The sounds you hear are from the bottom of my garden. You can hear my daughter saying, ‘what are you doing?’ and a train running past, as well as the birds. In an echo of Liz and Stacie’s wonderful blogs, I realise how rarely have I sat and just listened to these sounds, to soak them in – without the need to be productive – to be present, to just be.


In my work I do a lot of listening; as a counsellor, a coach and someone that supports others on a one to one basis.

I’m learning that when we truly listen, we listen with our ears, our eyes, our body, our instincts. People feel heard, and we begin to understand what is really being said. Often this is not verbalised but is there under the surface, the real substance of what is being communicated. It feels a gift, a privilege, to listen to another human speak their truths.

The philosopher Martin Buber talks about the idea of an ‘I-Thou’ relationship, where we meet another as an equal, co-travellers and companions, affirming their whole being. He contrasts this with ‘I-It’ meetings that are characterised by a subject and an object, seeing the other as merely a form of utility. In our current world this certainly feels apposite, when we see another person as just ‘the other’ we miss their essential humanity. It diminishes us and them.

Writing about Buber recently, author, counsellor, and residential director, Simon Cole, explains that real listening takes humility; to be open and available to be affected by the meeting.

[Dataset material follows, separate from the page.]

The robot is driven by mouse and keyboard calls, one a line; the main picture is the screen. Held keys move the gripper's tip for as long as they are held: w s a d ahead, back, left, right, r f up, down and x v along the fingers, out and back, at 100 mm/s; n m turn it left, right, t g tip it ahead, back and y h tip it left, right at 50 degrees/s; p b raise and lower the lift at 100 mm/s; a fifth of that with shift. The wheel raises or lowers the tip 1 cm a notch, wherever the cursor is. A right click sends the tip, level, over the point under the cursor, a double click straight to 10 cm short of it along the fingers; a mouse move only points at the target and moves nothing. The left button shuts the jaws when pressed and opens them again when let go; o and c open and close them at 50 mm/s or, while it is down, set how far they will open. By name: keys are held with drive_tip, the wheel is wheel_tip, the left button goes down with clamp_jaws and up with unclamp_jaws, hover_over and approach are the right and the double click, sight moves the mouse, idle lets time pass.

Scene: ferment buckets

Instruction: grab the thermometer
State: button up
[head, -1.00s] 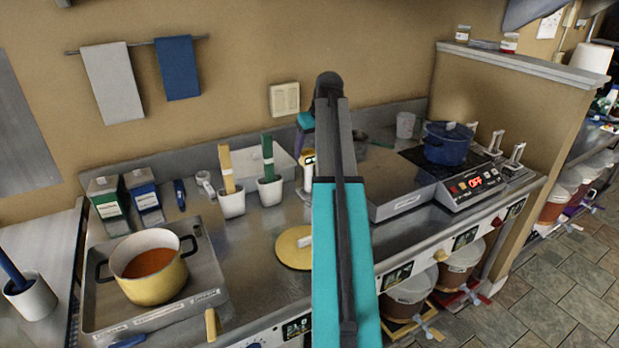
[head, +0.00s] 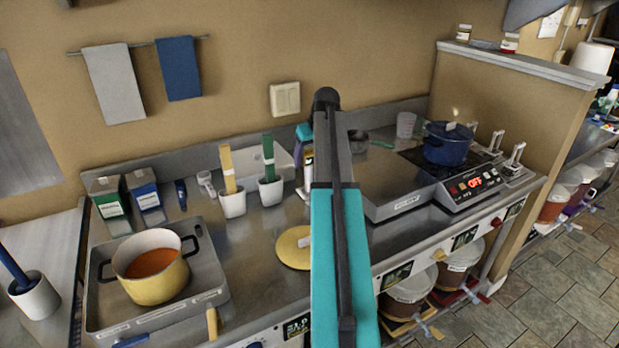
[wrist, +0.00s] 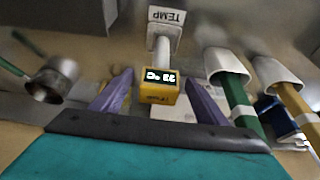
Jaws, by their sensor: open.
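The thermometer (wrist: 155,92) has a yellow head with a lit display reading about 23 °C and a pale stem going into a white holder marked TEMP (wrist: 165,20). It appears upside down in the wrist view. My gripper (wrist: 159,77) is open, with one purple finger on each side of the yellow head. Gaps show on both sides; I see no clear contact.
Two white cups with a yellow-handled (head: 232,203) and a green-handled tool (head: 270,190) stand close beside the thermometer. A small metal pot (wrist: 52,82) is on its other side. A yellow soup pot (head: 150,268) and a blue pot (head: 447,145) stand farther off.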

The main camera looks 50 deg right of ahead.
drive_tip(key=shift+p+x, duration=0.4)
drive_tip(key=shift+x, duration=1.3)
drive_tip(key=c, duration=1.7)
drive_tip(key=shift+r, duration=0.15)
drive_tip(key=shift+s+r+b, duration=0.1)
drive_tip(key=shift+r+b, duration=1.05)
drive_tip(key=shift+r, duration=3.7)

This really chimed with me, the idea of taking a risk to be present and to be changed. I know though when I listen, I still struggle with my desire to help, my wanting to please, my need to organise and share my thoughts; all taking away from being in the moment. I remind myself that the feedback – whether that’s from an under-pressure Chief Executive or someone recently bereaved – consistently reveals that the most important aspect is not a clever answer or a wise anecdote, but simply the fact that they were heard and were not alone.


But maybe, before we do any of this, the first bit of listening we need to do is listen to ourselves. This takes practice and curiosity. To be intrigued by what is going on for me now, my feelings, thoughts and my biases and behaviours. This awareness is the foundation for change. And it’s tough to do this when we are constantly on the move, which brings us back to the start.

To pause and stop feels important; to allow ourselves to listen, to recharge, to connect. I know I am more comfortable musing about this stuff rather than turning off the computer and sitting quietly. And listening – like kindness – can be a quietly radical act: I see you, I hear you, and I am open to be changed.